My faith is important to me and a huge part, if not the whole part, of my identity. I was going to church but I couldn’t talk about it with him.
When God revealed something or I came to an epiphany about something spiritually-related, I couldn’t share it with him. Even if I did, he didn’t see what the big deal was.
It doesn’t matter why you’re dating. Differences in core values and beliefs will put a huge strain on your relationship. If you don’t see that strain yet, it’ll pop up sooner or later.
#3. It’s healthy to argue over things that matter.
My ex and I never fought, about anything. That was something I prided myself on and took that as a sign that our relationship was perfect.
But then he blew up about something that annoyed him, something that had happened a few months back. Instead of doing the mature thing and telling me right then and there, he decided to hold it in.
Now that I’m in a better and healthier relationship, I realize that a huge sign that the relationship isn’t going well is that there hasn’t been any kind of argument over anything, especially if it’s been a long time.
Arguing shows that the two of you care about each other and the relationship. It teaches you how to resolve conflict with your S.O. It’s a good thing.
If you’ve been dating your S.O. for a while and you can’t think of a time when you’ve argued, it’s time to re-evaluate the state of your relationship with him/her.
#4. Take physical affection slowly.
I never kissed my ex, because I had no intention of going through with such an intimate act until I knew it would lead to something more.
I’m glad I restricted myself because it would have caused so many problems in the long run.
Physical affection is important: holding hands, kisses, hugging, etc. But let it happen gradually and don’t rush to do all of that with your boyfriend in a new relationship.
It may only cause you to see him in rose-colored lenses instead of seeing the raw, real version of himself.
It’s true what some people say about having sex too soon: it puts your feelings in overdrive and those emotions drive you to make a decision that is unwise.
Until you get to know your S.O. better as a person, deeper than shallow characteristics like hobbies and interests, don’t rush to kiss or have sex.
#5. Your independent-self can ruin your relationship unknowingly.
An interdependent relationship is healthy and it’s what we should all strive to maintain and be a part of.
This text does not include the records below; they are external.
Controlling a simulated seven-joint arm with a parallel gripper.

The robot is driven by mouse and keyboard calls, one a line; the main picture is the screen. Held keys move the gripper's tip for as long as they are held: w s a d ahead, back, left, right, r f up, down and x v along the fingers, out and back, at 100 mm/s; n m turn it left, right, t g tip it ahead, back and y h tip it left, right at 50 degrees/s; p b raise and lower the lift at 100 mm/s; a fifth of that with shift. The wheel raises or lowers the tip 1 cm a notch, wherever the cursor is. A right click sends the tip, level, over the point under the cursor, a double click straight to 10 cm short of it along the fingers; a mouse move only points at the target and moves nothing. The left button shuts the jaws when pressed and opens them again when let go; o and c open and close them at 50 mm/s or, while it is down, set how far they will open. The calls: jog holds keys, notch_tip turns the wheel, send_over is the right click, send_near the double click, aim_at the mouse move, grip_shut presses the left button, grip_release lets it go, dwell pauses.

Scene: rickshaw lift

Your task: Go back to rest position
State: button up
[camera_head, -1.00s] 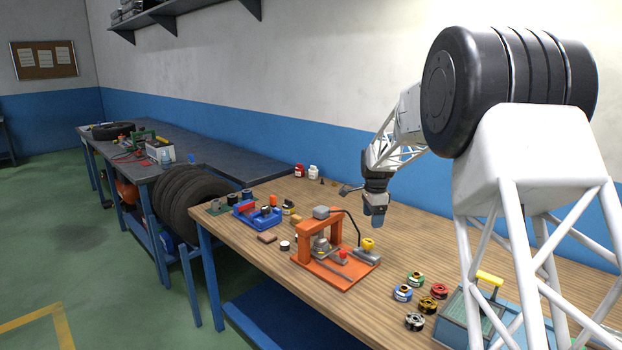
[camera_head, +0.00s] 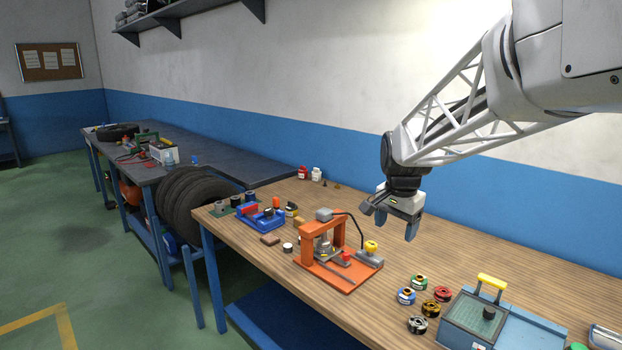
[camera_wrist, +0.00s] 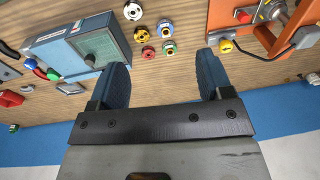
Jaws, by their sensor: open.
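My gripper (camera_head: 390,220) is open and empty, raised above the wooden bench (camera_head: 470,240) towards its wall side. In the wrist view its two blue fingers (camera_wrist: 161,78) stand wide apart with nothing between them. The orange press (camera_head: 335,262) stands on the bench to the left of and below my gripper. It also shows at the top right of the wrist view (camera_wrist: 240,15). My arm reaches in from the upper right of the head view.
Several coloured spools (camera_head: 421,283) lie right of the press. A blue-grey box with a yellow handle (camera_head: 520,325) stands at the lower right. A blue vise (camera_head: 257,218) is farther left. Tyres (camera_head: 190,203) stand between the benches. The bench beneath the gripper looks clear.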

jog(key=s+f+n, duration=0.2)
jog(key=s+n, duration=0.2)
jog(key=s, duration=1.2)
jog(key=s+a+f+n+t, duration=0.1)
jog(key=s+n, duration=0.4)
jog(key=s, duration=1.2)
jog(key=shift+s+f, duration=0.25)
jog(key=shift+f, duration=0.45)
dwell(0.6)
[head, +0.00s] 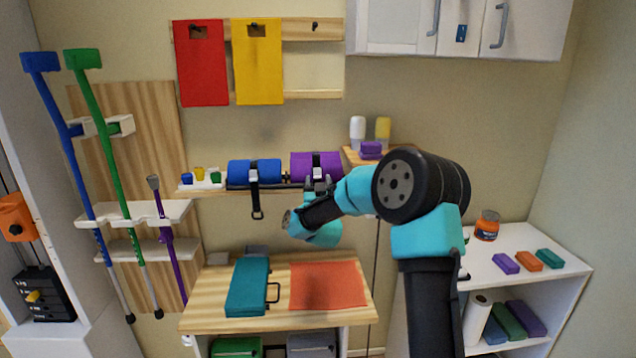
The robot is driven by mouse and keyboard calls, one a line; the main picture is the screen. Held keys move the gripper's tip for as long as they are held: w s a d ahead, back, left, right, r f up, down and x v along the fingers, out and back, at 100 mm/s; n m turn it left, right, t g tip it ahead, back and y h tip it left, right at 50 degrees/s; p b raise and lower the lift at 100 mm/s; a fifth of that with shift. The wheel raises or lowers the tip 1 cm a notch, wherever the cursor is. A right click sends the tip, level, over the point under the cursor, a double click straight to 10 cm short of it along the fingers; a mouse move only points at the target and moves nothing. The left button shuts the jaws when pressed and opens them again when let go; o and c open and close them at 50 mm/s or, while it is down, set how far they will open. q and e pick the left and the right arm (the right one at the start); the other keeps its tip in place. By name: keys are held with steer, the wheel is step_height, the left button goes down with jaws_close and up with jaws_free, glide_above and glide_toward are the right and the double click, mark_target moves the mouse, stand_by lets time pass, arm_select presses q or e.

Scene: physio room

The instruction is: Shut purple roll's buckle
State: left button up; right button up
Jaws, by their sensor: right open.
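The purple roll (302,163) lies on the wall shelf, right of the blue roll (262,170). A dark strap with a pale buckle (317,168) runs over the front of the purple roll. My right gripper (318,184) is just below and in front of that buckle, with its jaws open. Whether the fingers touch the buckle or strap cannot be told, and the gripper hides the strap's lower part. The blue roll's strap hangs down below the shelf, with a buckle end (257,213) dangling. My left gripper is not in view.
A small wooden shelf (352,157) with two bottles and purple blocks is close right of the purple roll. Below, a wooden table (210,300) carries a teal case (248,285) and an orange mat (327,286).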

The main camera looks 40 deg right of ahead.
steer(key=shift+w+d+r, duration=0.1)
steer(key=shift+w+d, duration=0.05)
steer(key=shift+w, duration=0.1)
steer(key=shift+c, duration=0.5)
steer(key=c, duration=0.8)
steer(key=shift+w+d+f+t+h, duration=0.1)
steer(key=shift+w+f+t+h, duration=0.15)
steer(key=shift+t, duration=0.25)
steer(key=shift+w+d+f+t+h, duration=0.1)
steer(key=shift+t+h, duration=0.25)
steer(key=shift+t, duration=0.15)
But even in my current relationship, I’ve seen my independent self being the cause to our conflicts.
It’s good to be independent and have a life outside of your S.O. but there is such a thing as being too independent and it doesn’t belong in a relationship.
If you aren’t willing to tone down your independent-self for a relationship, I’m going to be honest, you shouldn’t be in one.
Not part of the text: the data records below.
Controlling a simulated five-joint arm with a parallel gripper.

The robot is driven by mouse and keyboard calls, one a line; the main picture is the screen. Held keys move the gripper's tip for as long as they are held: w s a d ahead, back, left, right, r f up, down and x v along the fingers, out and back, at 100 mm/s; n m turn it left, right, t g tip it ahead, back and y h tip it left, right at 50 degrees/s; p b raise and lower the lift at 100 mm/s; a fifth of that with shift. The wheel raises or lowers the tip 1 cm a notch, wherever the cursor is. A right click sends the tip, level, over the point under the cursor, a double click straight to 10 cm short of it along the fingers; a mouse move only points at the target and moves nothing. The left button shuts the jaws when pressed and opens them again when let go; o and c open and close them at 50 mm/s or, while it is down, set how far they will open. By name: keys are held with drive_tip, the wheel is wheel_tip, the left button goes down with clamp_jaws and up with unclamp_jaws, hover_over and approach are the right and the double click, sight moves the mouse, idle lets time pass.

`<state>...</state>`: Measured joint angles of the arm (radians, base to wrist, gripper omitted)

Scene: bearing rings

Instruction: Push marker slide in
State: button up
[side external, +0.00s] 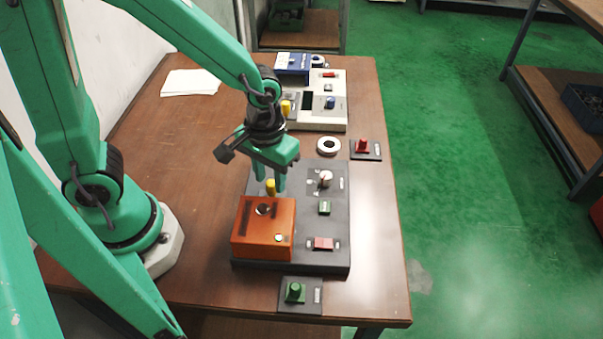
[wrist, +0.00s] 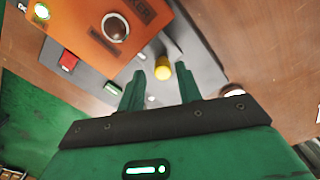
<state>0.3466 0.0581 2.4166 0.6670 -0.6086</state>
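An orange box (side external: 264,228) sits on the near dark grey panel (side external: 334,198). In the wrist view the orange box (wrist: 108,30) carries dark lettering, partly cut off, and a round dark knob. A yellow knob (side external: 270,188) stands at the box's far side; it also shows in the wrist view (wrist: 162,70). No label says whether it belongs to the marker slide. My gripper (side external: 269,182) points down over it, with its fingers apart. In the wrist view the yellow knob appears between the fingertips, with gaps on both sides; whether they reach down around it I cannot tell.
The dark panel also bears a white dial (side external: 325,178), a green button (side external: 324,208) and a red switch (side external: 323,243). A white ring (side external: 328,146) and a red-knobbed block (side external: 364,148) lie behind. A green-knobbed block (side external: 296,292) is in front. A pale panel (side external: 322,112) stands farther back.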

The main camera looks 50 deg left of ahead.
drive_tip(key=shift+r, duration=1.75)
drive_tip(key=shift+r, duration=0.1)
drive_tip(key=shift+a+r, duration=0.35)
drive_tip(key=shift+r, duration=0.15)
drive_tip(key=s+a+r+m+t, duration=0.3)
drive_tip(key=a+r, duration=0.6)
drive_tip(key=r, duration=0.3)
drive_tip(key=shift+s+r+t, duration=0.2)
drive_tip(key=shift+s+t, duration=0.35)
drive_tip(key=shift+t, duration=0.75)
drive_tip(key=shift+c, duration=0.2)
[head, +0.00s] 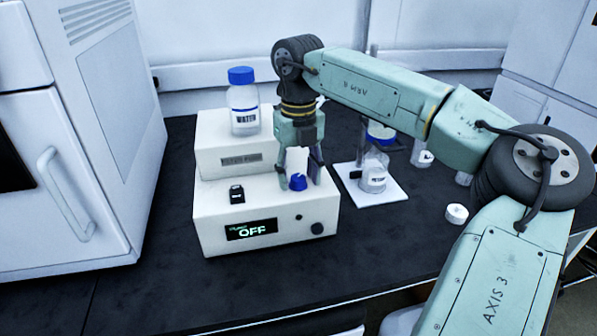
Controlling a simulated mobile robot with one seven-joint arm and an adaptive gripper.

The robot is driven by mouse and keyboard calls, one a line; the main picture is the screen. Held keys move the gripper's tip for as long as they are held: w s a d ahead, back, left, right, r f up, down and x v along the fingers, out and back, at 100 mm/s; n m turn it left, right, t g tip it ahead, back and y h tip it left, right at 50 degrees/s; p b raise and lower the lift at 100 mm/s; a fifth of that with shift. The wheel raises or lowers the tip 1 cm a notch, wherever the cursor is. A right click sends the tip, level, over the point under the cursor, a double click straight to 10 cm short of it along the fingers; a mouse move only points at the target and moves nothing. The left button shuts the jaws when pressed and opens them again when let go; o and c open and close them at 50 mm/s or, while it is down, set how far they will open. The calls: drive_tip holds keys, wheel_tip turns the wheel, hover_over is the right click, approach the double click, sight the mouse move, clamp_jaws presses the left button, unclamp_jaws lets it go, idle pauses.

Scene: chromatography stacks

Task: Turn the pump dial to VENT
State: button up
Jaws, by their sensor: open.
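The pump is a white stepped unit (210,225) on the dark bench. Its front display (251,230) reads OFF in green. A blue knob (298,183) sits on the lower step's top, and it looks like the dial. My gripper (299,176) points down over this knob, with its fingers apart on either side of it. I cannot tell whether the fingers touch it. Any markings around the knob, including VENT, cannot be made out. A black round knob (317,228) and a small dark button (298,217) are on the front face.
A blue-capped bottle labelled WATER (244,108) stands on the upper step. A small black block (236,193) sits on the lower step. Right of the pump are a flask (373,176) on a white stand base and a small white cap (456,213). A white cabinet stands left.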

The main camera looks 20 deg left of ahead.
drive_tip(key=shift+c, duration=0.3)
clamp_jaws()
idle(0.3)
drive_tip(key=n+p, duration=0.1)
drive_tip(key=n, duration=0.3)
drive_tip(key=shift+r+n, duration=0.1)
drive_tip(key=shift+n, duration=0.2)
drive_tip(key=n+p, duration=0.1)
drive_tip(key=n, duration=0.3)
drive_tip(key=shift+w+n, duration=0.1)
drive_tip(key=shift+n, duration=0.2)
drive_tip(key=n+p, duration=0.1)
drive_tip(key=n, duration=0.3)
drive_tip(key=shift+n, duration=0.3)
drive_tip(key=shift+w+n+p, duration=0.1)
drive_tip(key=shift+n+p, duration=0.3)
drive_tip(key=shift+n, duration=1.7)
Relationships are about compromise and taking into consideration your S.O. This doesn’t mean surrendering your independent self for another person.
It means having the right balance of it, one that can help and not hurt your relationship.
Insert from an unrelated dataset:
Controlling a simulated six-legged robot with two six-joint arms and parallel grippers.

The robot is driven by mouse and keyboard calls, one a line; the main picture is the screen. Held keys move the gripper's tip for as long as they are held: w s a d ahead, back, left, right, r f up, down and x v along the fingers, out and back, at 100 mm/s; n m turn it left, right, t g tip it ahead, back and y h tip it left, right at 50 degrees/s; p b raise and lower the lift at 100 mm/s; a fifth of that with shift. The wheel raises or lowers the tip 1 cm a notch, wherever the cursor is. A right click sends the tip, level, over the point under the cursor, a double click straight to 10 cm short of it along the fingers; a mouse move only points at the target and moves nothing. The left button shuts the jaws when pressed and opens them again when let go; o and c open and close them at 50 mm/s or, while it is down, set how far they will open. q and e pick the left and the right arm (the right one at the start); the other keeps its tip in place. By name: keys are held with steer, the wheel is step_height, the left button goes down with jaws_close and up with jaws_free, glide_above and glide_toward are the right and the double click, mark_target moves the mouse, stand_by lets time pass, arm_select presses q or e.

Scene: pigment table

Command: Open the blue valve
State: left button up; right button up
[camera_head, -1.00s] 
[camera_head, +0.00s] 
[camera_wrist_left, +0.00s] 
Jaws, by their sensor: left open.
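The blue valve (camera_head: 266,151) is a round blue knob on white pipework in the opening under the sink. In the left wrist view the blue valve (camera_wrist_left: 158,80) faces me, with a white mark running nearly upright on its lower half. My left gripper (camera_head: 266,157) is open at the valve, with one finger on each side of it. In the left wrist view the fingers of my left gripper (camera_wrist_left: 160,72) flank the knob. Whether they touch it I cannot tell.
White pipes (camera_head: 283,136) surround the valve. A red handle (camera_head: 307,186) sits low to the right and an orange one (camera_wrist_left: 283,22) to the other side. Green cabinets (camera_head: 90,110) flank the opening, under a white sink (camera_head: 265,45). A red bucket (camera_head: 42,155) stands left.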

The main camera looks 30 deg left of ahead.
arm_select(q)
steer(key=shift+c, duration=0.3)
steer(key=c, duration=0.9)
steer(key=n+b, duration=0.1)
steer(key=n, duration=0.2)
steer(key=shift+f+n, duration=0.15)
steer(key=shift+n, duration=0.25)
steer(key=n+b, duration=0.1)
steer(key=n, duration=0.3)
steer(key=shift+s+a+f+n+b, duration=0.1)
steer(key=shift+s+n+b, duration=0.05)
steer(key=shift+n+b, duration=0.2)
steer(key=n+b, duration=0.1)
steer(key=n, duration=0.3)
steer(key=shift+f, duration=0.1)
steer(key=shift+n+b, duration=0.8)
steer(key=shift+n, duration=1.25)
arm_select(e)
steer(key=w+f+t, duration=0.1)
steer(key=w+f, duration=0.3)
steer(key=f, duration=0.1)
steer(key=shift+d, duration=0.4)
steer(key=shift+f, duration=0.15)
#6. You don’t need to share every single thing with the world.
With social media websites readily available and easy to access, at some point in our lives, we’ve all been tempted to share every single thing about our relationships or just our lives in general.
I used to be that way and it was until after my first relationship that I realized that it’s better to keep some things private.
A relationship is about the love that you share with your S.O. You don’t enter a relationship so you can show it off to everyone on Facebook or Instagram.
If you do, it may be time to make a pros and cons list so you can decide whether you like/love him or you like/love the idea of him.
Now that I keep many things private and share minimal with my friends, family and even on social media, it makes my current relationship that much more special and personal.
I don’t have to prove to the world that I love him or that our relationship is going well.
#7. But do let your loved ones in on your S.O. and the relationship.
And by loved ones, I mean your very close friends and immediate family members.
I didn’t tell anyone about my first two relationships until after I told them about my first very serious relationship with my current boyfriend.
I used to dismiss the benefits that come with people knowing about your S.O. because I thought, I don’t care what they think.
You shouldn’t base your decisions about your S.O. and relationship on what your friends and family think, but it’s important to let them know about who he/she is.
Yes, you shouldn’t care what other people think about your relationship, because you’re the one dating him not them.
But the benefits of letting your loved ones know about your S.O. is that they may be able to pick up some things about him that you wouldn’t be able to see yourself, because you’re bias.
This comes in handy in the event that they see something that isn’t healthy or good. That way, you’ll be able to address and resolve it as a couple.